Tartuffe has completely seduced Orgon into believing that he is the most religious and devout human being in existence and believes that his charm will work on all members of Orgon’s family. Tartuffe makes a pass at Elmire, Orgon’s wife, “… it floods my heart with bliss/ To find myself alone with you like this. / For just this chance I’ve prayed with all my power/… there’s nothing I had rather do Than bare my inmost heart and soul to you ” (III, iii, 21-23, 27-28). Having professed his feelings he takes hold of her hands and presses her fingertips.

When rebuked, he places his hand on her knee. Damis, Orgon’s son, tells his father of Tartuffe’s overtures. “Father… Let us advise you /… that I surprised him with your wife, and heard His whole adulterous offer ” (III, vi, 1, 7-8). As the scene was unfolding I could feel the lecherous actions of this ungodly man. When I was at Nassau Community College last fall and then again in the spring I was stalked by a young man in my English class. Nothing has ever made me feel more uncomfortable or scared in my entire life. This guy would be standing near my car and would just stare at me.

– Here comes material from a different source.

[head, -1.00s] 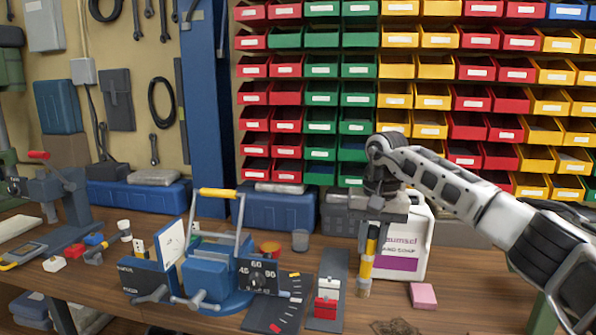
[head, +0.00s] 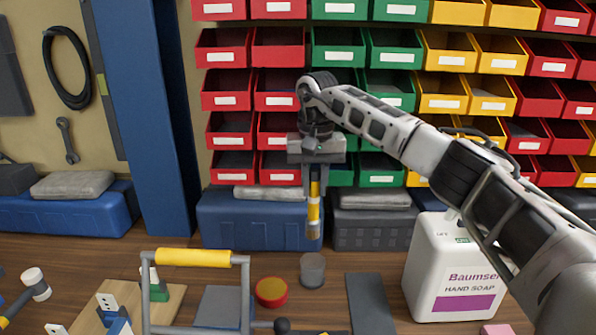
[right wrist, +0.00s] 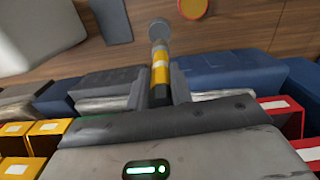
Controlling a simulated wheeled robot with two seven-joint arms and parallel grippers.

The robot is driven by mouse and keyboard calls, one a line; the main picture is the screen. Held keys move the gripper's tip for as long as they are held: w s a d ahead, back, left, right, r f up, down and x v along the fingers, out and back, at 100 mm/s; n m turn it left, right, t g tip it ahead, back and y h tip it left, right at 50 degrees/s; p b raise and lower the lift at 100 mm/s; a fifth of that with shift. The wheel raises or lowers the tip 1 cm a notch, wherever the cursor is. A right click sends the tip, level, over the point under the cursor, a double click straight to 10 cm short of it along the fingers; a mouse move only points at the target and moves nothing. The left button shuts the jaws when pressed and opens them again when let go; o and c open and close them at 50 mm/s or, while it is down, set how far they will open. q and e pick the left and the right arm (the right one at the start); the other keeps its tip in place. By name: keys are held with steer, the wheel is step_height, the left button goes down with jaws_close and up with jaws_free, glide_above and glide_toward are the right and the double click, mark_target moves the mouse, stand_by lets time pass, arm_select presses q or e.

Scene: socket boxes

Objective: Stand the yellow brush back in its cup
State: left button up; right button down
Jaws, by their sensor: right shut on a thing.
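The yellow brush (head: 314,208) hangs upright in my right gripper (head: 316,178), which is shut on its upper part. Its lower end is pale brown. The small grey cup (head: 312,270) stands on the bench, and in the head view the brush's lower end shows just above its rim, apart from it. In the right wrist view the brush (right wrist: 160,68) sticks out between the fingers (right wrist: 160,88), with the cup (right wrist: 158,25) just beyond its end. The cup's inside cannot be made out. My left gripper is not in view.
A red and yellow round tub (head: 271,291) stands left of the cup. A dark grey flat strip (head: 371,302) lies to its right, then the white soap bottle (head: 452,270). A yellow-handled frame (head: 193,258) is in front left. A blue case (head: 255,222) and bins stand behind.

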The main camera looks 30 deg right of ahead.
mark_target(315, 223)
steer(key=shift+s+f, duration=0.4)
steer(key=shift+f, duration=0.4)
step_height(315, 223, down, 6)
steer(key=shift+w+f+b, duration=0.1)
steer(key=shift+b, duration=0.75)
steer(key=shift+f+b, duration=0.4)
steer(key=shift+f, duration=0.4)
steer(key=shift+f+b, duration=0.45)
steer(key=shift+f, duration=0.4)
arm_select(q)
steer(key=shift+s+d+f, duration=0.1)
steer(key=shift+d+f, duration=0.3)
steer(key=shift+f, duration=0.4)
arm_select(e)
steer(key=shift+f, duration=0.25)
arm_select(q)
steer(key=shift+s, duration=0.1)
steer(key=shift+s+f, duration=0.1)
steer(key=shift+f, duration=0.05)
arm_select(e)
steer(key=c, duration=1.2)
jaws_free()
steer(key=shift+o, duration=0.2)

He would stand by my classroom and would just stare at me. He even once had the nerve to follow me into the Ladies Room. I told my English Professor and the campus security police. They said they would keep an eye out but could do nothing unless he actually physically attacked me or spoke to me directly. That was not very comforting because it seemed that they did not quite believe me. This sexual harassment was seduction at its worst. Tartuffe plays the scoundrel well. When given gifts by Orgon he insists he should “… Give him less… I don’t deserve it. The half, Sir, would suffice” (I, v, 38).

But Orgon does not see through these false words. Even when his son tells him of Tartuffe’s inappropriate behavior with his wife Orgon believes what he wants to. Tartuffe tells him “… Believe his story: the boy deserves your trust/… don’t be deceived by hollow shows: /I’m far, … from being what men suppose” (III, vi, 19, 24, 26). But Orgon insists that Tartuffe, is the honest and fair person he believes him to be and even gives him “… Clear deed and title to everything I own” (III, vii, 38). This reverse psychology worked on Orgon and I hoped would work on my mom.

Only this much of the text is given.